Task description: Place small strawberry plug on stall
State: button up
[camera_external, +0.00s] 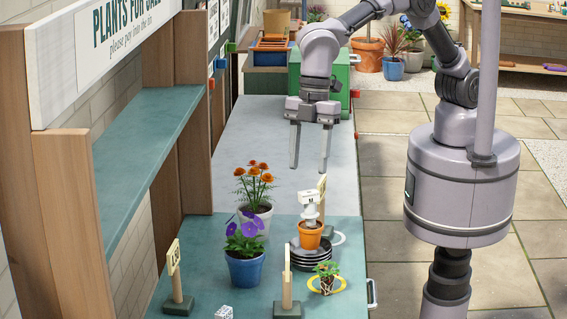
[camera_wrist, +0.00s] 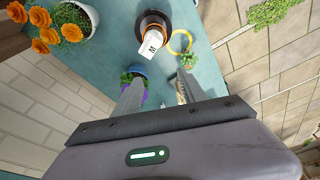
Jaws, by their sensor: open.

━━━━━━━━━━━━━━━━━━━━

§ TO BE DONE:
Please write out all the data again word for word, but not the pictures.

§ WRITTEN RESPONSE:
Task description: Place small strawberry plug on stall
State: button up
[camera_external, +0.00s] 
[camera_wrist, +0.00s] 
Jaws, by their sensor: open.

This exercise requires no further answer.